→ Robot trajectory data:
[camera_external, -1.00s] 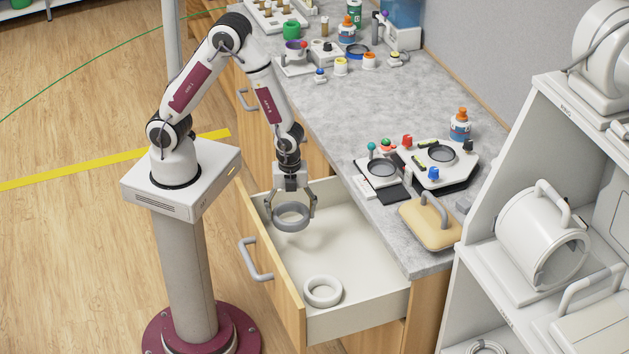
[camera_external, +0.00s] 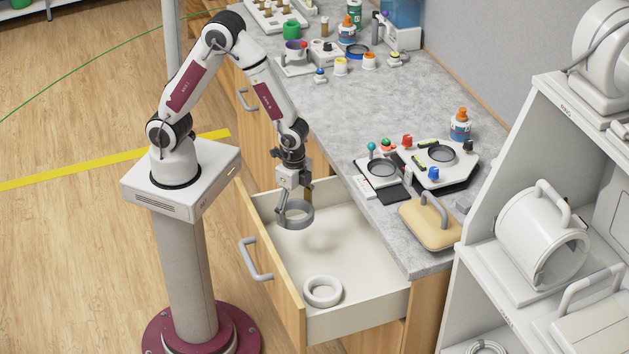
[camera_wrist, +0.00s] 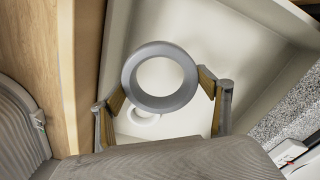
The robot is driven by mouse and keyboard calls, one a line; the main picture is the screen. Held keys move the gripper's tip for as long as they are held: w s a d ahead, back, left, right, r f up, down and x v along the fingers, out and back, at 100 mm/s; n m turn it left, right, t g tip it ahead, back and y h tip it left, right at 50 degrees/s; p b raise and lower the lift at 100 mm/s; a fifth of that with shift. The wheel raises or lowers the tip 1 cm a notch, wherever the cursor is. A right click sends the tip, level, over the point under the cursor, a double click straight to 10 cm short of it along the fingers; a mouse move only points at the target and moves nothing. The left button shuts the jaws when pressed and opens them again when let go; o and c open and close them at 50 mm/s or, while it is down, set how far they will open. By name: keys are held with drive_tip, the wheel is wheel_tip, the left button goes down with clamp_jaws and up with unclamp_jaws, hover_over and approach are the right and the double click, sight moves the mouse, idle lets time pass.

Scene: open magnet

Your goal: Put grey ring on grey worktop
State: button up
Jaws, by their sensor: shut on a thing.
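The grey ring (camera_external: 298,228) is held by my gripper (camera_external: 294,206) above the open drawer in the external view. In the wrist view the ring (camera_wrist: 132,83) lies between the two fingers of my gripper (camera_wrist: 160,85), whose pads touch its outer sides. The grey worktop (camera_external: 345,120), speckled like stone, runs behind and to the right of the drawer, with its front edge near the ring. A strip of the worktop also shows at the right of the wrist view (camera_wrist: 292,108).
The open drawer (camera_external: 372,287) holds a white ring (camera_external: 322,291) near its front. On the worktop stand a tan padded block (camera_external: 428,226) with a handle and white trays with dark discs (camera_external: 441,153). A bare stretch of worktop lies left of the trays. A shelf unit stands at right.

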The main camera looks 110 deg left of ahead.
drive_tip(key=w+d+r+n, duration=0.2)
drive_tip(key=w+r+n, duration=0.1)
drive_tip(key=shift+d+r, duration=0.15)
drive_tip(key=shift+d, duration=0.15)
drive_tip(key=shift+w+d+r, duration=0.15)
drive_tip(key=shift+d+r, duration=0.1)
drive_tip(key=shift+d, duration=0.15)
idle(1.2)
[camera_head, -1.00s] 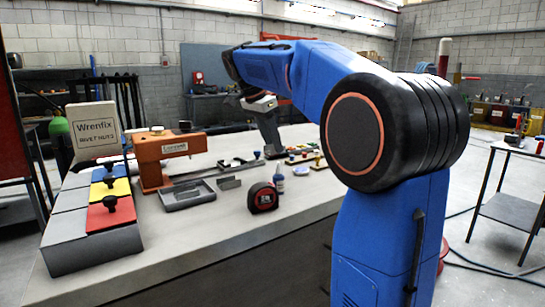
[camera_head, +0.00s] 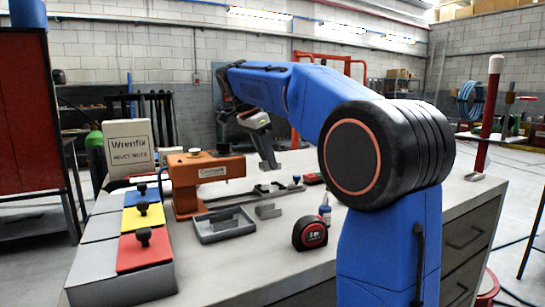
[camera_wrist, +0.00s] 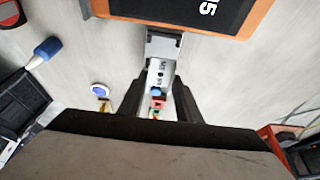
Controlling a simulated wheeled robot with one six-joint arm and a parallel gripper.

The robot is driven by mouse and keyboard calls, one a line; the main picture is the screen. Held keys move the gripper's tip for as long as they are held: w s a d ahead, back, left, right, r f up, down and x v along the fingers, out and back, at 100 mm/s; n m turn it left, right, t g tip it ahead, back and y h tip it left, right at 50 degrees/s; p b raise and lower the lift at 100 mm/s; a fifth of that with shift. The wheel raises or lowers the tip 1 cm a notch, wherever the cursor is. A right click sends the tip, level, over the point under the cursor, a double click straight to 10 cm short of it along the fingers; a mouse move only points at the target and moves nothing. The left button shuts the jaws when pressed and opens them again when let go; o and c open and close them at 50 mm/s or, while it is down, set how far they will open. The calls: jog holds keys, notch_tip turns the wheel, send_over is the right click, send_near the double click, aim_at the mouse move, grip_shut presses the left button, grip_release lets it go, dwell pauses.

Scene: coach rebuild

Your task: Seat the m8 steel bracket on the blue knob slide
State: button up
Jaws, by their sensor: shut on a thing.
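My gripper (camera_wrist: 158,105) is shut on a small steel bracket (camera_wrist: 160,72) in the wrist view. The bracket has a hole and small lettering that I cannot read surely. In the head view my gripper (camera_head: 270,165) hangs above the bench, to the right of the orange tool; the bracket is too small to make out there. The blue knob slide (camera_head: 134,198) is the far panel on a grey stepped block at the bench's left. Its black knob (camera_head: 142,189) stands up. My gripper is well to its right, apart from it.
Yellow (camera_head: 133,220) and red (camera_head: 130,256) knob slides lie nearer on the block. The orange tool (camera_head: 185,185) stands between block and gripper. A grey tray (camera_head: 222,229), a tape measure (camera_head: 310,233), a small bottle (camera_head: 325,212) and a Wrenfix box (camera_head: 130,145) are also on the bench.

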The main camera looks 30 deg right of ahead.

→ Exercise instructions:
Repeat the data exactly, without the pictures.

→ Result of this exercise:
[camera_external, -1.00s] 
[camera_external, +0.00s] 
[camera_wrist, +0.00s] 
The robot is driven by mouse and keyboard calls, one a line; the main picture is the screen. Held keys move the gripper's tip for as long as they are held: w s a d ahead, back, left, right, r f up, down and x v along the fingers, out and back, at 100 mm/s; n m turn it left, right, t g tip it ahead, back and y h tip it left, right at 50 degrees/s; p b raise and lower the lift at 100 mm/s; a fifth of that with shift. The wheel raises or lowers the tip 1 cm a notch, wherever the cursor is. A right click sends the tip, level, over the point under the cursor, a double click straight to 10 cm short of it along the fingers; a mouse move only points at the target and moves nothing. The left button shuts the jaws when pressed and opens them again when let go; o and c open and close them at 50 mm/s or, while it is down, set how far they will open. By name: keys are held with drive_tip, the wheel is wheel_tip, the left button goes down with clamp_jaws and up with unclamp_jaws, hover_over and approach are the right and the double click, sight moves the mouse, idle lets time pass.

Scene: open magnet

Your goal: Put grey ring on grey worktop
State: button up
Jaws, by their sensor: shut on a thing.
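The grey ring (camera_external: 298,228) is held by my gripper (camera_external: 294,206) above the open drawer in the external view. In the wrist view the ring (camera_wrist: 132,83) lies between the two fingers of my gripper (camera_wrist: 160,85), whose pads touch its outer sides. The grey worktop (camera_external: 345,120), speckled like stone, runs behind and to the right of the drawer, with its front edge near the ring. A strip of the worktop also shows at the right of the wrist view (camera_wrist: 292,108).
The open drawer (camera_external: 372,287) holds a white ring (camera_external: 322,291) near its front. On the worktop stand a tan padded block (camera_external: 428,226) with a handle and white trays with dark discs (camera_external: 441,153). A bare stretch of worktop lies left of the trays. A shelf unit stands at right.

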The main camera looks 110 deg left of ahead.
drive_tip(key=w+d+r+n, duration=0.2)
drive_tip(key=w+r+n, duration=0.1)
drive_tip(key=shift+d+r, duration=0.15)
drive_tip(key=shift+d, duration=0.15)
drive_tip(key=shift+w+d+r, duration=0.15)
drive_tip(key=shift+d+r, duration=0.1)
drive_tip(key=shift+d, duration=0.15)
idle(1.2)
[camera_head, -1.00s] 
[camera_head, +0.00s] 
[camera_wrist, +0.00s] 
Controlling a simulated wheeled robot with one six-joint arm and a parallel gripper.

The robot is driven by mouse and keyboard calls, one a line; the main picture is the screen. Held keys move the gripper's tip for as long as they are held: w s a d ahead, back, left, right, r f up, down and x v along the fingers, out and back, at 100 mm/s; n m turn it left, right, t g tip it ahead, back and y h tip it left, right at 50 degrees/s; p b raise and lower the lift at 100 mm/s; a fifth of that with shift. The wheel raises or lowers the tip 1 cm a notch, wherever the cursor is. A right click sends the tip, level, over the point under the cursor, a double click straight to 10 cm short of it along the fingers; a mouse move only points at the target and moves nothing. The left button shuts the jaws when pressed and opens them again when let go; o and c open and close them at 50 mm/s or, while it is down, set how far they will open. The calls: jog holds keys, notch_tip turns the wheel, send_over is the right click, send_near the double click, aim_at the mouse move, grip_shut presses the left button, grip_release lets it go, dwell pauses.

Scene: coach rebuild

Your task: Seat the m8 steel bracket on the blue knob slide
State: button up
Jaws, by their sensor: shut on a thing.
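My gripper (camera_wrist: 158,105) is shut on a small steel bracket (camera_wrist: 160,72) in the wrist view. The bracket has a hole and small lettering that I cannot read surely. In the head view my gripper (camera_head: 270,165) hangs above the bench, to the right of the orange tool; the bracket is too small to make out there. The blue knob slide (camera_head: 134,198) is the far panel on a grey stepped block at the bench's left. Its black knob (camera_head: 142,189) stands up. My gripper is well to its right, apart from it.
Yellow (camera_head: 133,220) and red (camera_head: 130,256) knob slides lie nearer on the block. The orange tool (camera_head: 185,185) stands between block and gripper. A grey tray (camera_head: 222,229), a tape measure (camera_head: 310,233), a small bottle (camera_head: 325,212) and a Wrenfix box (camera_head: 130,145) are also on the bench.

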The main camera looks 30 deg right of ahead.

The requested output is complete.